■ Exercise objective
Please retype the data in full and exactly; the pictures are not part of the copy.

------ Supplied records

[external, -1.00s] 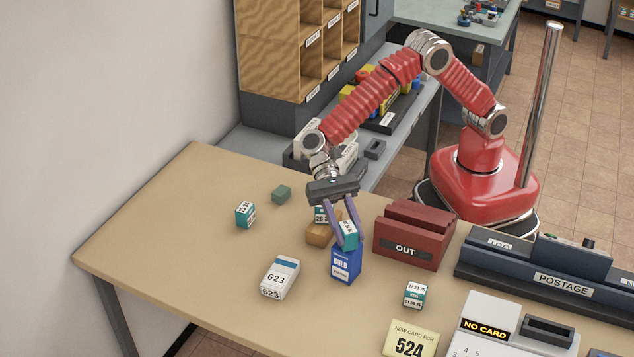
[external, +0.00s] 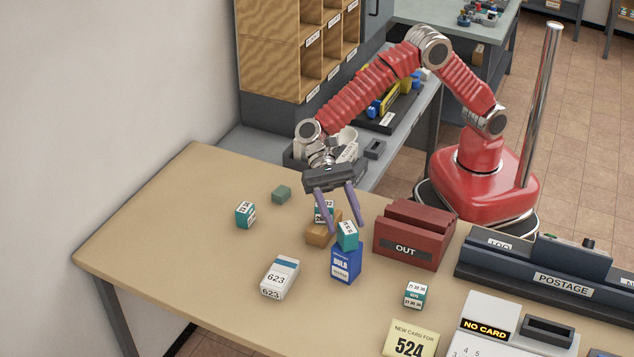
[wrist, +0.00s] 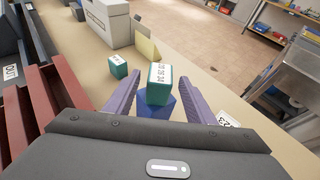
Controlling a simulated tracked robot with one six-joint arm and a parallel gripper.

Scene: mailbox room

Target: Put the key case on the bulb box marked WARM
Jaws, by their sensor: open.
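A teal and white key case (external: 347,236) rests on top of the blue bulb box (external: 346,266) on the table. The word BULB shows on the box; the rest of its label is too small to read. My gripper (external: 346,213) is open just above the key case, its purple fingers spread apart. In the wrist view the key case (wrist: 159,84) sits between the open fingers, clear of both, with the blue box (wrist: 155,108) under it.
Other teal cases lie at the left (external: 245,215) and front right (external: 415,295). A brown block (external: 320,233) with a teal case on it stands close behind the bulb box. A red OUT tray (external: 408,238) is at right, a white 623 box (external: 280,278) at front left.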

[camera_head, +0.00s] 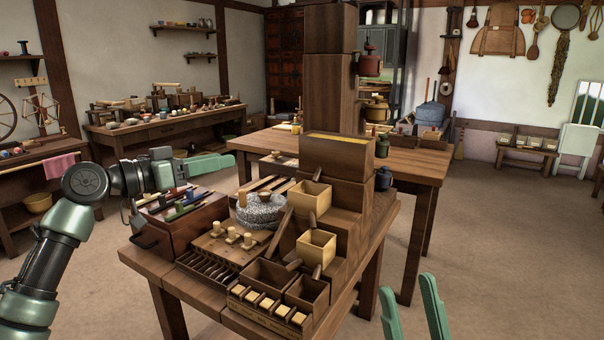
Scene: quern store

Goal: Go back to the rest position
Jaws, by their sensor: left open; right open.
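My left arm comes in from the left, and its green-fingered left gripper (222,158) is over the far left part of the front table (152,268), beside a dark wooden box (183,226) with coloured sticks on top. It is open, and I see nothing held in it. My right gripper (406,284) shows only as two green fingers at the bottom edge, right of the front table. The fingers are spread apart with bare floor between them. The rest of my right arm is out of view.
The front table holds a stone quern (262,211), small open wooden boxes (317,246) and a tall stepped wooden stand (350,200). A second table (408,163) stands behind it. A side bench (166,124) lines the left wall. The floor (500,250) at right is clear.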

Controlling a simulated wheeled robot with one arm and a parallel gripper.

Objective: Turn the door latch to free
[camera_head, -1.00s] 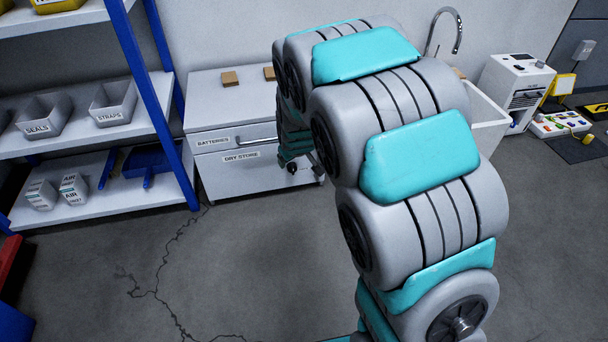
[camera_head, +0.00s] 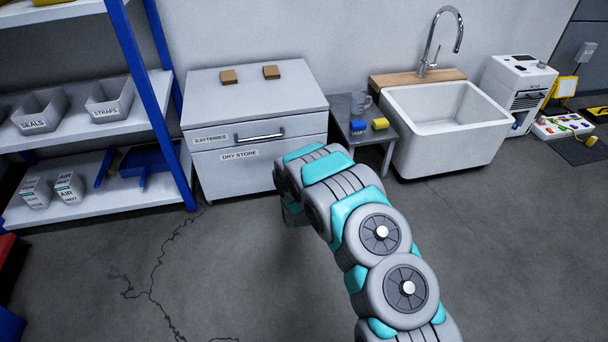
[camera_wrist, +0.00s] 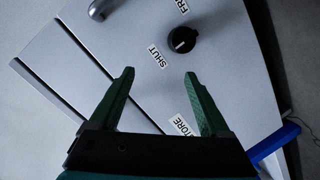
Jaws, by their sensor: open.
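The door latch, a round black knob (camera_wrist: 182,39), sits on the grey cabinet door in the wrist view. A SHUT label (camera_wrist: 159,56) is beside it, and a label reading FR, cut off by the top edge (camera_wrist: 182,6), is above. I cannot clearly tell which label the knob points to. My gripper (camera_wrist: 159,73) is open and empty, its two dark green fingers apart, with the knob beyond the fingertips and apart from them. In the head view the cabinet (camera_head: 210,170) stands against the wall; my arm hides the knob and my gripper there.
The cabinet's drawer handle (camera_head: 259,136) sticks out above the door; a curved handle (camera_wrist: 97,10) shows in the wrist view. A blue shelf post (camera_head: 140,90) stands left of the cabinet. A low side table (camera_head: 350,128) and white sink (camera_head: 445,150) stand right. The floor in front is bare.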

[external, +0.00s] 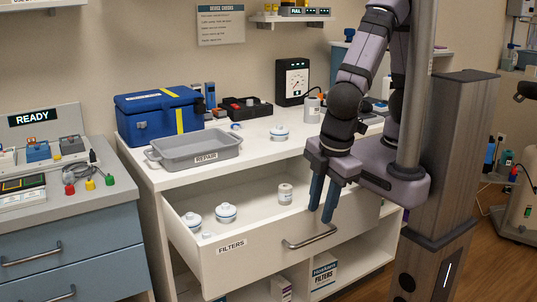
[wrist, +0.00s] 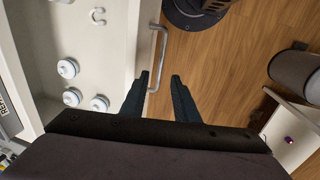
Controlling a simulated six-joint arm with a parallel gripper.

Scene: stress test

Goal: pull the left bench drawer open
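The white bench drawer labelled FILTERS (external: 255,262) stands pulled out from the bench, with its inside showing. White round lidded pots (external: 226,212) and a small jar (external: 285,193) are in it. Its metal bar handle (external: 310,238) is on the front panel; the handle also shows in the wrist view (wrist: 163,45). My gripper (external: 320,212) is above the handle near the drawer front, with its dark blue fingers pointing down. In the wrist view my gripper (wrist: 160,77) is open, with a gap between the fingertips. The handle's near end shows in that gap; whether a finger touches it I cannot tell.
On the bench top stand a grey REPAIR tray (external: 168,158), a blue case (external: 150,128) and a black gauge box (external: 292,82). An open shelf with boxes (external: 324,272) lies under the drawer. A blue-fronted cabinet (external: 60,255) stands at left.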

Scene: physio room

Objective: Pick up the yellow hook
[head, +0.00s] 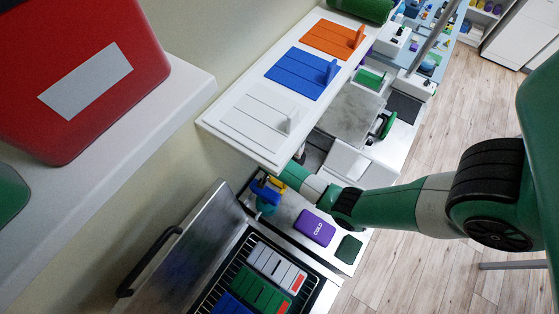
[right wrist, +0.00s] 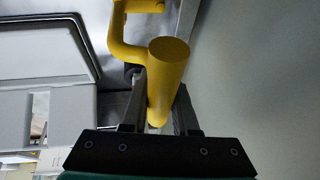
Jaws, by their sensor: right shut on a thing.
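The yellow hook (head: 262,190) shows small in the head view, at the end of my right arm beside the wall. In the right wrist view the yellow hook (right wrist: 166,75) is large, with a thick round bar and a bent arm curving up to the left. The bar stands between the two dark fingers of my right gripper (right wrist: 160,95), which is shut on it. In the head view the fingers are mostly hidden by the wrist and too small to make out. My left gripper is in neither view.
A purple pack marked COLD (head: 314,228) and a dark green pad (head: 348,249) lie on the counter near the hook. An open metal lid (head: 170,255) stands beside a rack of coloured packs (head: 262,290). A shelf with white, blue and orange boards (head: 302,73) overhangs close by.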

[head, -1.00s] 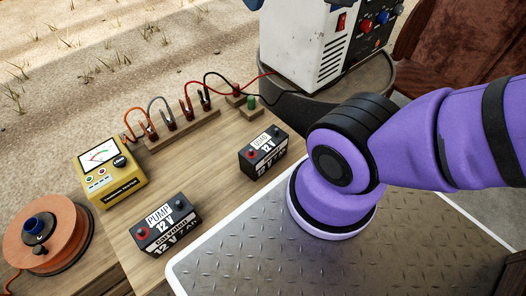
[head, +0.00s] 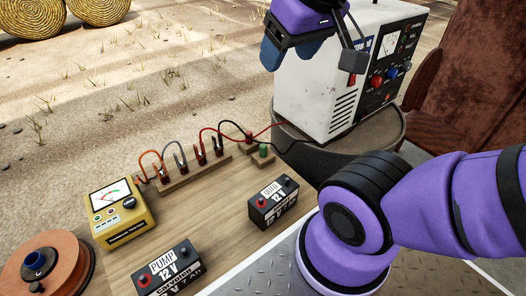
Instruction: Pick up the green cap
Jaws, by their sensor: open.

------------

■ Answer to this problem
[external, -1.00s] 
[external, +0.00s] 
[wrist, +0.00s] 
Controlling a simulated tracked robot with one six-joint arm and a parallel gripper.

Scene: mailbox room

Target: Put the key case on the bulb box marked WARM
Jaws, by their sensor: open.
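A teal and white key case (external: 347,236) rests on top of the blue bulb box (external: 346,266) on the table. The word BULB shows on the box; the rest of its label is too small to read. My gripper (external: 346,213) is open just above the key case, its purple fingers spread apart. In the wrist view the key case (wrist: 159,84) sits between the open fingers, clear of both, with the blue box (wrist: 155,108) under it.
Other teal cases lie at the left (external: 245,215) and front right (external: 415,295). A brown block (external: 320,233) with a teal case on it stands close behind the bulb box. A red OUT tray (external: 408,238) is at right, a white 623 box (external: 280,278) at front left.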

[camera_head, +0.00s] 
Scene: quern store

Goal: Go back to the rest position
Jaws, by their sensor: left open; right open.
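My left arm comes in from the left, and its green-fingered left gripper (222,158) is over the far left part of the front table (152,268), beside a dark wooden box (183,226) with coloured sticks on top. It is open, and I see nothing held in it. My right gripper (406,284) shows only as two green fingers at the bottom edge, right of the front table. The fingers are spread apart with bare floor between them. The rest of my right arm is out of view.
The front table holds a stone quern (262,211), small open wooden boxes (317,246) and a tall stepped wooden stand (350,200). A second table (408,163) stands behind it. A side bench (166,124) lines the left wall. The floor (500,250) at right is clear.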

Controlling a simulated wheeled robot with one arm and a parallel gripper.

Objective: Turn the door latch to free
[camera_head, -1.00s] 
[camera_head, +0.00s] 
[camera_wrist, +0.00s] 
Jaws, by their sensor: open.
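The door latch, a round black knob (camera_wrist: 182,39), sits on the grey cabinet door in the wrist view. A SHUT label (camera_wrist: 159,56) is beside it, and a label reading FR, cut off by the top edge (camera_wrist: 182,6), is above. I cannot clearly tell which label the knob points to. My gripper (camera_wrist: 159,73) is open and empty, its two dark green fingers apart, with the knob beyond the fingertips and apart from them. In the head view the cabinet (camera_head: 210,170) stands against the wall; my arm hides the knob and my gripper there.
The cabinet's drawer handle (camera_head: 259,136) sticks out above the door; a curved handle (camera_wrist: 97,10) shows in the wrist view. A blue shelf post (camera_head: 140,90) stands left of the cabinet. A low side table (camera_head: 350,128) and white sink (camera_head: 445,150) stand right. The floor in front is bare.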

[external, +0.00s] 
[wrist, +0.00s] 
Controlling a simulated six-joint arm with a parallel gripper.

Scene: stress test

Goal: pull the left bench drawer open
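The white bench drawer labelled FILTERS (external: 255,262) stands pulled out from the bench, with its inside showing. White round lidded pots (external: 226,212) and a small jar (external: 285,193) are in it. Its metal bar handle (external: 310,238) is on the front panel; the handle also shows in the wrist view (wrist: 163,45). My gripper (external: 320,212) is above the handle near the drawer front, with its dark blue fingers pointing down. In the wrist view my gripper (wrist: 160,77) is open, with a gap between the fingertips. The handle's near end shows in that gap; whether a finger touches it I cannot tell.
On the bench top stand a grey REPAIR tray (external: 168,158), a blue case (external: 150,128) and a black gauge box (external: 292,82). An open shelf with boxes (external: 324,272) lies under the drawer. A blue-fronted cabinet (external: 60,255) stands at left.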

Scene: physio room

Objective: Pick up the yellow hook
[head, +0.00s] 
[right wrist, +0.00s] 
Jaws, by their sensor: right shut on a thing.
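The yellow hook (head: 262,190) shows small in the head view, at the end of my right arm beside the wall. In the right wrist view the yellow hook (right wrist: 166,75) is large, with a thick round bar and a bent arm curving up to the left. The bar stands between the two dark fingers of my right gripper (right wrist: 160,95), which is shut on it. In the head view the fingers are mostly hidden by the wrist and too small to make out. My left gripper is in neither view.
A purple pack marked COLD (head: 314,228) and a dark green pad (head: 348,249) lie on the counter near the hook. An open metal lid (head: 170,255) stands beside a rack of coloured packs (head: 262,290). A shelf with white, blue and orange boards (head: 302,73) overhangs close by.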

[head, -1.00s] 
[head, +0.00s] 
Instruction: Pick up the green cap
Jaws, by their sensor: open.

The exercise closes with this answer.